The singer is taking part in a festive promotion for the fast-food chain
The singer is taking part in a festive promotion for the fast-food chain   -   Copyright  Kamran Jebreili/AP
By Tim Gallagher

All I want for Christmas is...a quarter pounder?

Mariah Carey’s ubiquitous song won’t be the only thing connecting her to the festive season this year, as the singer has teamed up with McDonald’s to promote a Christmas saver menu.

The ‘Mariah menu’ features favourite classics like the Big Mac, six chicken nuggets and Ms Carey’s favourite, the cheeseburger.

For 12 days from December 13th US customers who spend $1 on the McDonald’s app will get the day's menu item for free. Not your average advent calendar, that's for sure.

The menu's poster left customers very confused

McDonalds are rapidly in the business of celebrity partnerships as a means of attracting younger customers and gaining members for their loyalty program.

The fast-food chain has already partnered with K-Pop group BTS and rapper Travis Scott in an effort to attract Gen Z to their menu.

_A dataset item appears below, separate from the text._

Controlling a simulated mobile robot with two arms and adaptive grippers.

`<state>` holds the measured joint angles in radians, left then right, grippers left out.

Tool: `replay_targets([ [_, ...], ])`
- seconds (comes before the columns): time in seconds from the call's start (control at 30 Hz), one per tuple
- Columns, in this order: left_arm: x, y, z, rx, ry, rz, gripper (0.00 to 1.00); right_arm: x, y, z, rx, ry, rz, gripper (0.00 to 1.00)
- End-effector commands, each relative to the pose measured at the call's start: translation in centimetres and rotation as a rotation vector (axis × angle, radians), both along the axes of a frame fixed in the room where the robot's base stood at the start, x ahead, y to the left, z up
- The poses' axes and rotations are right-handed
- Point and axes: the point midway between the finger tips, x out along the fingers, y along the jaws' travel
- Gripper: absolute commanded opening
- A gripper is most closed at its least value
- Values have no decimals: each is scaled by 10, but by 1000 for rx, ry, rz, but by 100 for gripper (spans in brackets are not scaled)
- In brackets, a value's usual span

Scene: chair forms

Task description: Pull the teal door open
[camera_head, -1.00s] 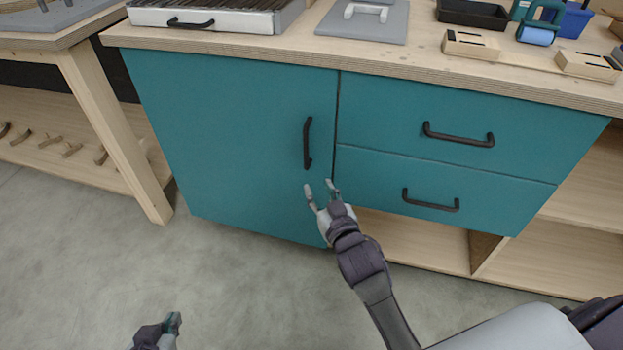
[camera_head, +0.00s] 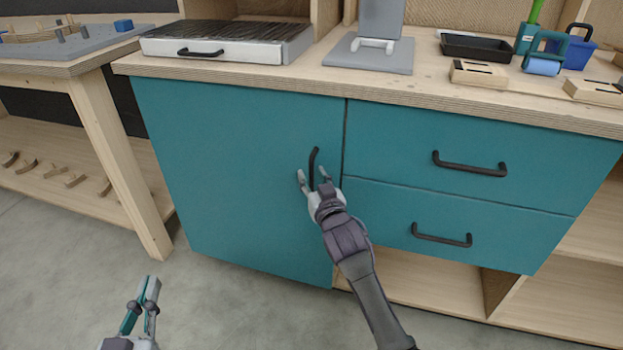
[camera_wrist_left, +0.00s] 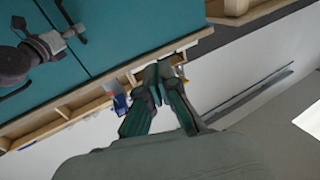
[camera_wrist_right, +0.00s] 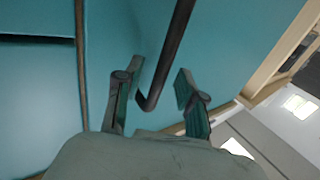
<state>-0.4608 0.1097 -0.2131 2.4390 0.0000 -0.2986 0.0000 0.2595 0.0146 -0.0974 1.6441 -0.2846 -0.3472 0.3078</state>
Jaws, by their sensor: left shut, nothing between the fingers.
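The teal door (camera_head: 240,170) is closed, flush in the cabinet front, with an upright black handle (camera_head: 313,168) near its right edge. My right gripper (camera_head: 313,178) is at the handle's lower part, its fingers apart on either side of it. In the right wrist view the handle (camera_wrist_right: 168,60) runs down between the open fingers (camera_wrist_right: 155,95), and I see no finger touching it. My left gripper (camera_head: 149,285) is low at the left, over the floor, away from the door. Its fingertips are together and empty in the left wrist view (camera_wrist_left: 158,75).
Two teal drawers with black handles (camera_head: 470,163) (camera_head: 441,235) are right of the door. The countertop (camera_head: 420,95) above holds a tray, a grey stand and several tools. A wooden table's leg (camera_head: 120,165) stands at the left. The floor before the door is clear.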

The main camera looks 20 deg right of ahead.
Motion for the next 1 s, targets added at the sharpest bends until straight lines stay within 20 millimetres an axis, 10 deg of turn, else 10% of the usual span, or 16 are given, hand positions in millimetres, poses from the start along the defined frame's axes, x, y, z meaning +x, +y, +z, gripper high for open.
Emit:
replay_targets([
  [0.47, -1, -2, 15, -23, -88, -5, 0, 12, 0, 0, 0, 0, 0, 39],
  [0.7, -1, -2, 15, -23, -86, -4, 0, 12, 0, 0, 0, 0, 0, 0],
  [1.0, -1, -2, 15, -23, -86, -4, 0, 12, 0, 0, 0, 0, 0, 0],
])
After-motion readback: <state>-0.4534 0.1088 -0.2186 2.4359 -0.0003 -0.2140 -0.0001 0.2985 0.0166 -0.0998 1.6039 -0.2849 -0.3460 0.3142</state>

However, the ad-campaign for the Mariah Menu has raised a few eyebrows on Twitter where users were quick to point out the amateur graphic design feel of the promotional image.

Besides this some question why the 'Glitter'-star is standing on a sunny beach next to a submerged McDonald’s restaurant, not a typical Christmas scene.

Lately, McDonald’s have been busy trying to prove their green credentials with the release of the McPlant burger earlier this year and a pledge to reach net-zero by 2040. Some have suggested the campaign is a commentary on climate change, and Mariah’s signature whistle tone could be a siren call for action on carbon emissions.

One user described the Botticelli inspired tableaux as a "powerful statement on climate change" while another questioned whether Mariah would be the last woman standing after the earth is ravaged by extreme weather.

Twitter users were encouraged by McDonald's tackling of such a serious issue head on and questioned whether the advert showed the consequences of failure to limit CO2 emissions.

With negotiations at COP26 going down to the wire this week, could it be that Mimi and Maccies are trying to warn us to stick to 1.5C?

We can only hope.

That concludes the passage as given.